De fait, l’islam présente deux spécificités qui sont autant de difficultés. D’abord il n’y a en son sein aucune hiérarchie. Or les religions ont pu, de tout temps, attirer vers elles une minorité de personnes « exaltées ». La hiérarchie et son autorité sur l’ensemble des fidèles permettent de mieux résister à ces phénomènes, en les contrôlant, en les limitant ou même en les combattant. L’absence de hiérarchie pour contrôler les imams, le fait même que « n’importe qui » puisse prétendre à ce statut d’imam est un sujet très sérieux. Il y a ensuite l’ignorance d’une solide tradition d’examen critique des textes sacrés de l’islam. Or chacun peut comprendre que des écrits religieux, du fait de leur ancienneté et de leur caractère symbolique, doivent absolument être interprétés et contextualisés. L’islam doit se livrer systématiquement à ce travail afin de ne point laisser le monopole de la pensée religieuse à des radicaux fondamentalistes.

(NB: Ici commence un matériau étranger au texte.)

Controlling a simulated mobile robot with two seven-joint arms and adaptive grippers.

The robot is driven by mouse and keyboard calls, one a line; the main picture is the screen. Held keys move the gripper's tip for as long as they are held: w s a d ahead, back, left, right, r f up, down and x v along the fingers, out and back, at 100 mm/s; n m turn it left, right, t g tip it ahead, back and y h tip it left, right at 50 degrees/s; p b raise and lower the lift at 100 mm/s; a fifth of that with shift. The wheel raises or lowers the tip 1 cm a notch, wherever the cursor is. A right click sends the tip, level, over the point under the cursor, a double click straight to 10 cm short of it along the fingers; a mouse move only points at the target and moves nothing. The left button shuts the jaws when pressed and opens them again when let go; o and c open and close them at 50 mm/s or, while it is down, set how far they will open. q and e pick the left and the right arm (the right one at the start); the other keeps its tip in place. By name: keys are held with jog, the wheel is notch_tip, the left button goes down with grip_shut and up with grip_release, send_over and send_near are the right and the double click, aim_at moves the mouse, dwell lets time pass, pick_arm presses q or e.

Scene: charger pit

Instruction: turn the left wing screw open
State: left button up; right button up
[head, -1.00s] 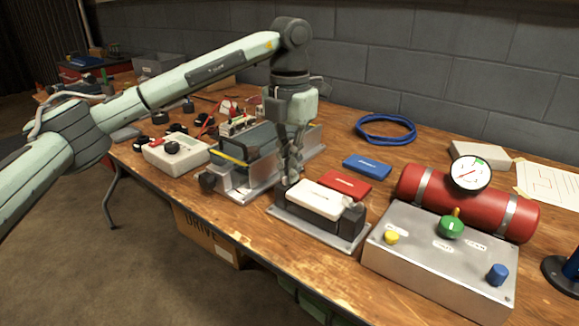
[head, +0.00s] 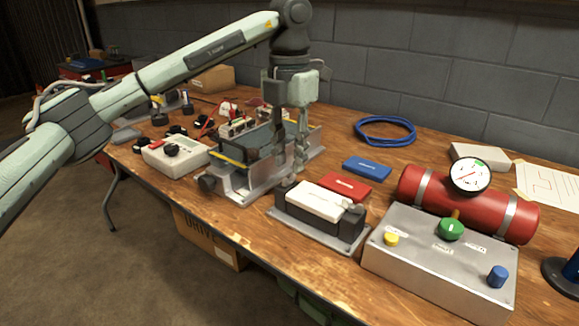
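A black cradle (head: 316,225) on a metal plate holds a white block (head: 318,201) near the table's front edge. At its left end is a small dark fitting (head: 286,184), which looks like the left wing screw; its wing angle is too small to tell. A similar small metal fitting (head: 355,209) sits at the right end. My left gripper (head: 290,158) points down behind the cradle's left end, beside the metal fixture, apart from the left screw. Its fingers look spread, with nothing seen between them. My right gripper is not in view.
A metal fixture (head: 236,190) with a black knob stands left of the cradle. Red (head: 344,186) and blue (head: 367,168) blocks lie behind it. A grey control box (head: 440,262) and red cylinder (head: 416,186) stand right. Bare table lies around the blue cable (head: 385,143).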

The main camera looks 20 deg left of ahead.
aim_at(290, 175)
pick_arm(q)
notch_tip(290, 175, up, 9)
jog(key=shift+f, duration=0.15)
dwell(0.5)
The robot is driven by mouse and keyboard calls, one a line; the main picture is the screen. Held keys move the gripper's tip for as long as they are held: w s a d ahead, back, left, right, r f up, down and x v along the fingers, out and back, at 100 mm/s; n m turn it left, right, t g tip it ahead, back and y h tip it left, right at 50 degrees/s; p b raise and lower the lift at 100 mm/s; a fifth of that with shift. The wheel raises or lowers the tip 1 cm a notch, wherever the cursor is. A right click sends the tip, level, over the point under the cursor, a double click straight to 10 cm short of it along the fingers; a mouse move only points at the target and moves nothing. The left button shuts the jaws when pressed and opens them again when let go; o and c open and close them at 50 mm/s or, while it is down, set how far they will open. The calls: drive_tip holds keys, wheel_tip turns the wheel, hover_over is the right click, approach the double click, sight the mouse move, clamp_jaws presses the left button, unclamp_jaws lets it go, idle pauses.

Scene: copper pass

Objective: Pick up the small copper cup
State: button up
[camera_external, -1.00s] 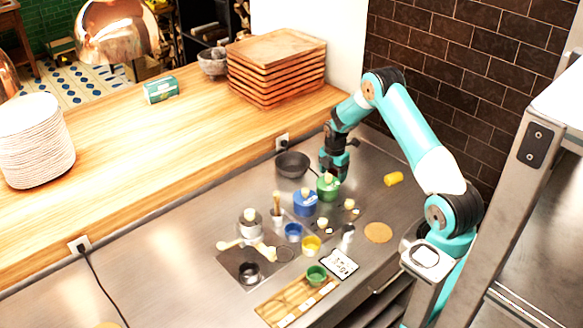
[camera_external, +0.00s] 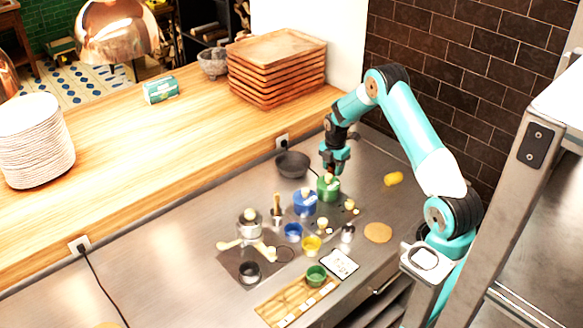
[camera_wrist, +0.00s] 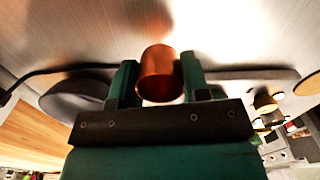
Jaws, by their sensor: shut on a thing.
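The small copper cup (camera_wrist: 160,76) sits between the two dark green fingers of my gripper in the wrist view. My gripper (camera_external: 334,164) is shut on it. The cup's open rim faces the wrist camera. A grey steel surface lies behind the cup, with a blurred copper reflection in it. In the external view my gripper is over the steel counter, just behind the green pot (camera_external: 328,187). There the cup is mostly hidden and too small to make out clearly.
A dark pan (camera_external: 292,164) lies left of my gripper; it also shows in the wrist view (camera_wrist: 72,92). A blue pot (camera_external: 305,203) and several small cups stand in front. A yellow object (camera_external: 393,179) lies to the right. The brick wall is behind my arm.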

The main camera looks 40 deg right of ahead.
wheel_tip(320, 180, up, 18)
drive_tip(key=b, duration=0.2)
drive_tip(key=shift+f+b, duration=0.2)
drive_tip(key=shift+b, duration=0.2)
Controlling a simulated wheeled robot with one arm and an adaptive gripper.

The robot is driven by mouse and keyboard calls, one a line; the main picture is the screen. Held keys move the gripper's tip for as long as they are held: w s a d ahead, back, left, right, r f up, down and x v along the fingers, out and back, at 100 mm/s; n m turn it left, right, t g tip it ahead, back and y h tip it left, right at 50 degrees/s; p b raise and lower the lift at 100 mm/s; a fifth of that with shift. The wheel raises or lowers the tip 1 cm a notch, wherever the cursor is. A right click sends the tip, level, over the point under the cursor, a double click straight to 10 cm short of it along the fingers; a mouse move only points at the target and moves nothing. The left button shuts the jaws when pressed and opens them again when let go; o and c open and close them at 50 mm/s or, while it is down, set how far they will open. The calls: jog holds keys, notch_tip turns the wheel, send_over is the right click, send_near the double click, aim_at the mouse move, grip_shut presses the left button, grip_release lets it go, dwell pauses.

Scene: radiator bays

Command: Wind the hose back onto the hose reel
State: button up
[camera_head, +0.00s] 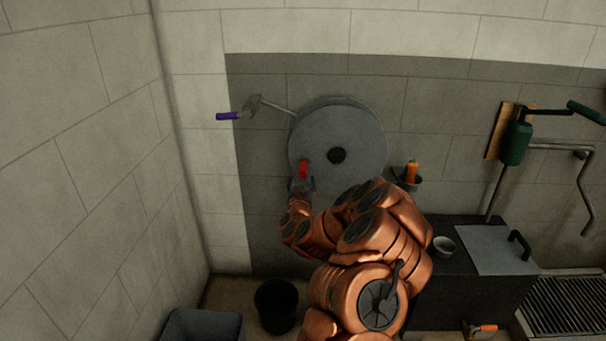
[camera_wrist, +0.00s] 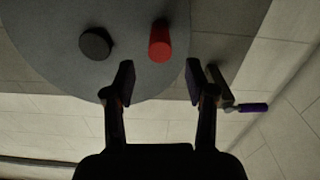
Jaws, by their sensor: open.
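The hose reel (camera_head: 350,125) is a round grey disc on the wall with a dark hub (camera_head: 337,156) at its middle. A red handle (camera_head: 303,168) sticks out near the disc's lower left edge. In the wrist view the red handle (camera_wrist: 160,42) stands beyond my open fingertips, roughly between their lines, and the dark hub (camera_wrist: 96,43) is to its left. My gripper (camera_wrist: 160,82) is open with nothing between its fingers; in the head view my gripper (camera_head: 301,184) is just below the red handle. No wound hose can be made out; the disc's face hides what is behind it.
A grey fitting with a purple-ended handle (camera_head: 228,116) sticks out left of the reel. An orange object (camera_head: 411,171) sits in a small wall holder at right. A dark cabinet (camera_head: 470,285) stands lower right; a black bucket (camera_head: 276,305) and grey bin (camera_head: 203,325) are below.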

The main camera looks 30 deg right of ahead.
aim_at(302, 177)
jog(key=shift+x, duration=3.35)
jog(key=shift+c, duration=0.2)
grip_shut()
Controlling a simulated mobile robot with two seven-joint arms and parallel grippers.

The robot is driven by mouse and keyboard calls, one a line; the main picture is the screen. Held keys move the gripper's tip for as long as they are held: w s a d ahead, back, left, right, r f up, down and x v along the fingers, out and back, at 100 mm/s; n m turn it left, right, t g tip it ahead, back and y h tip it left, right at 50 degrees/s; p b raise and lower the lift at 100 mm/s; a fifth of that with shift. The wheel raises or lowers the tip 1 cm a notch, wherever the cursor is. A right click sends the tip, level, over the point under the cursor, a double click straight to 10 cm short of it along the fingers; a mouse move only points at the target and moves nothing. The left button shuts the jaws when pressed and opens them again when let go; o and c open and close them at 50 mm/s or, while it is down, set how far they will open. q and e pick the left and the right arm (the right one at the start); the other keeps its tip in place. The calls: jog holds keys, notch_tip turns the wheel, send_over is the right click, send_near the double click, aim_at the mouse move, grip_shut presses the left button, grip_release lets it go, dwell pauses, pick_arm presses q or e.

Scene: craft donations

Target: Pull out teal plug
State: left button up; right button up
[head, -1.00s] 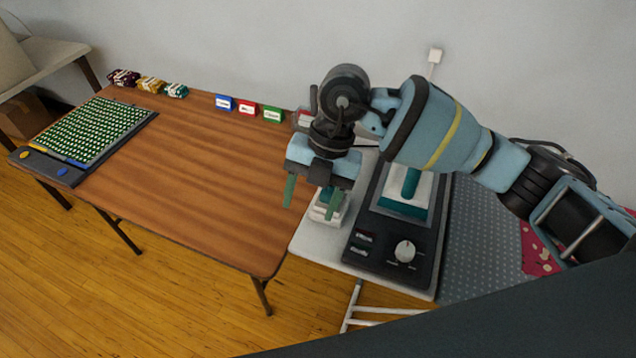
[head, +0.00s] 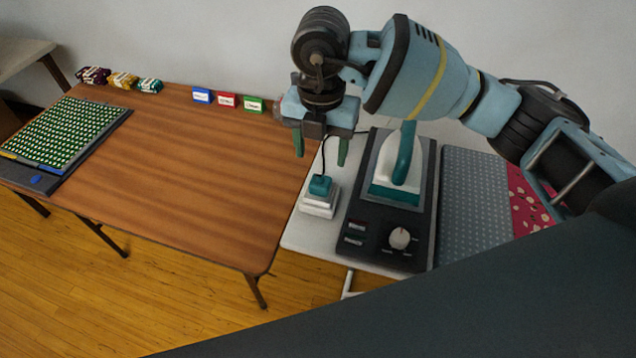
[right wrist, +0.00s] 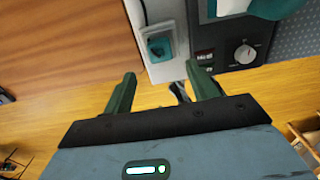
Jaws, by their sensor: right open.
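The teal plug (head: 321,186) is a small block with a black cord rising from its top. It sits in the white socket block (head: 319,208) on the light stand left of the iron's base. My right gripper (head: 321,152) is open and empty, above the plug in the head view and apart from it. In the right wrist view the plug (right wrist: 160,47) shows beyond the open fingers (right wrist: 161,80), between them in the picture. My left gripper is not in view.
A teal and white iron (head: 400,170) stands on a dark base with a dial (head: 400,238), close right of the socket. A brown table (head: 200,170) to the left is mostly bare, with a green-dotted board (head: 65,132) at its far left.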

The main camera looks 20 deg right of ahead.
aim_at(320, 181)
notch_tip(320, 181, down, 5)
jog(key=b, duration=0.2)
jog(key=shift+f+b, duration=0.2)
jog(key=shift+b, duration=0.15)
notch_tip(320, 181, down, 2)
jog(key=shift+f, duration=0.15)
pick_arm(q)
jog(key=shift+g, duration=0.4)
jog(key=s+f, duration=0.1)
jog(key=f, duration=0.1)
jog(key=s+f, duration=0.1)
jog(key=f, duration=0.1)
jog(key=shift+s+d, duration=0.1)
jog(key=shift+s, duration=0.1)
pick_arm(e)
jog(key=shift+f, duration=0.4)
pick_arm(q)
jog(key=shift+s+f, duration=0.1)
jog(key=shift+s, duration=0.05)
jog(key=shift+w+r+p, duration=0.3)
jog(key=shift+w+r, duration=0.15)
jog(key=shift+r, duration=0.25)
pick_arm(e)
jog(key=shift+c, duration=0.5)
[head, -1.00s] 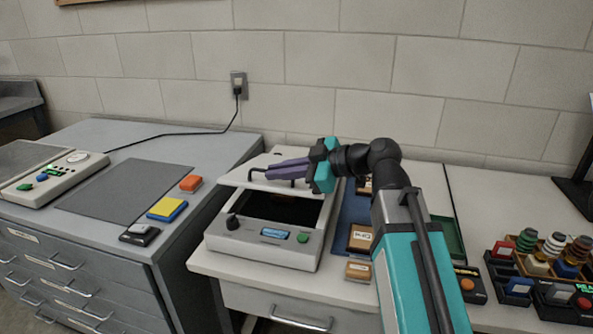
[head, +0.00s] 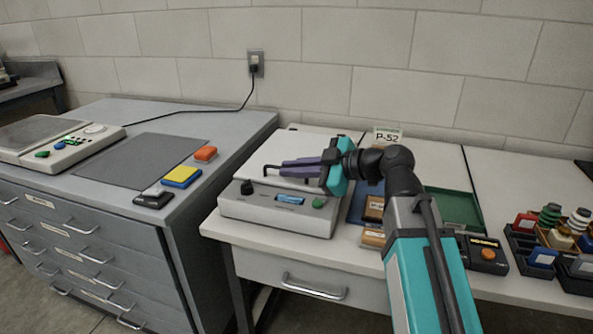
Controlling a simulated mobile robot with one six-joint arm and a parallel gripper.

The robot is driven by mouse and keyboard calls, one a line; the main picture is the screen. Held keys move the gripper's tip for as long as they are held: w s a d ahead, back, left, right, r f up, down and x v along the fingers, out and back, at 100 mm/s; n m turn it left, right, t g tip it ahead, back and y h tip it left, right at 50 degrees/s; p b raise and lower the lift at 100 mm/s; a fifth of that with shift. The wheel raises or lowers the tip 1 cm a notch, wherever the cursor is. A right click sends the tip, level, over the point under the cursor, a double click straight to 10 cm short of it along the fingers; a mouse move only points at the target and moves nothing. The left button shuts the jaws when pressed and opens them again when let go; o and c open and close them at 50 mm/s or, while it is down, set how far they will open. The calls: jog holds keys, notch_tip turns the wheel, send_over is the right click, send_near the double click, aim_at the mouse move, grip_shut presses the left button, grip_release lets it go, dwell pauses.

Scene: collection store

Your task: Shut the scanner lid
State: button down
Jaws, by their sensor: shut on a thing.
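The scanner (head: 276,214) stands on the white table, a light grey box with a black knob, a small blue screen and a green button on its front panel. Its white lid (head: 293,146) now lies down over the bed, level or very nearly so, and the dark bed no longer shows. A dark bar handle (head: 272,170) is at the lid's front edge. My gripper (head: 290,170), with purple fingers, reaches in from the right and is shut on the handle. The fingers hide part of the handle and lid.
Right of the scanner are a blue mat with small brown boxes (head: 374,208), a green tray (head: 455,207), a P-52 card (head: 387,136) and an orange-button box (head: 487,254). Left, a grey cabinet bears a yellow-and-blue block (head: 181,177), an orange block (head: 205,154) and a scale-like device (head: 62,145).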

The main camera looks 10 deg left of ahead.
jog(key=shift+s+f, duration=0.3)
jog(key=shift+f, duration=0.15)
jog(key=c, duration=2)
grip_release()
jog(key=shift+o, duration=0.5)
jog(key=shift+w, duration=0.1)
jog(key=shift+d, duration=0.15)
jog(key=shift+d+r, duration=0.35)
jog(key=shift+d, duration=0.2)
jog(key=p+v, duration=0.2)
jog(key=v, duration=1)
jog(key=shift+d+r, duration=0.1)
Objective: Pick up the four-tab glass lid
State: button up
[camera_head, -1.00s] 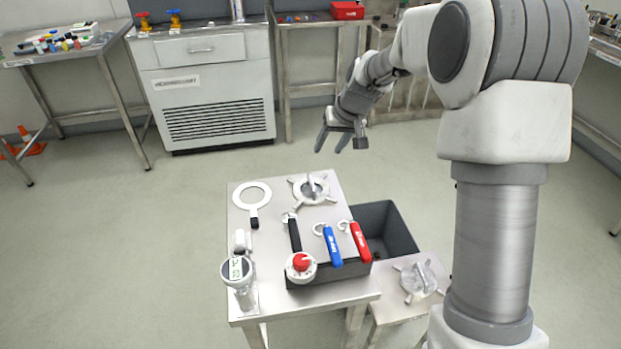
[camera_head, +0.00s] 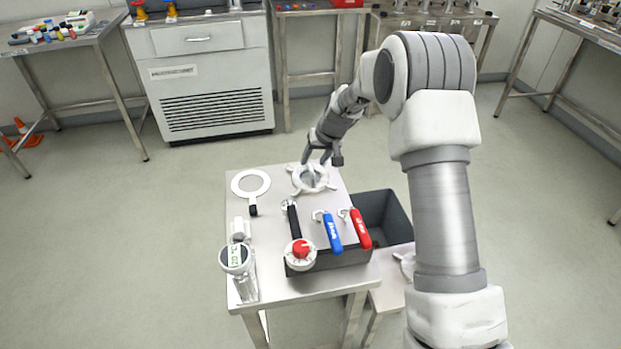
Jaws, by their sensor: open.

Premier point : abordant la question du mahométanisme, M. Sarkozy se livre ici à une généralisation permettant de ne pas stigmatiser cette religion, en l’englobant dans un vague pluriel. L’extrémisme religieux ? Toutes les religions seraient selon lui concernées par le phénomène. Le problème principal n’est pourtant pas là. Alors même qu’il reconnaît que le mahométanisme ne constitue pas une autorité suprême et qu’il n’existe pas de « solide tradition d’examen critique » du Coran, il souhaite mettre en place un « islam de France » de la même manière que l’on a pu soumettre le judaïsme et le catholicisme à la laïcité républicaine. Ces propos annoncent un sérieux problème sur la façon d’aborder la question islamique : considérer qu’il s’agirait d’une religion comme une autre et ne la voir qu’à travers le prisme du catholicisme empêche de saisir une troisième caractéristique toute aussi importante : il est plus qu’une religion, c’est aussi un système politique.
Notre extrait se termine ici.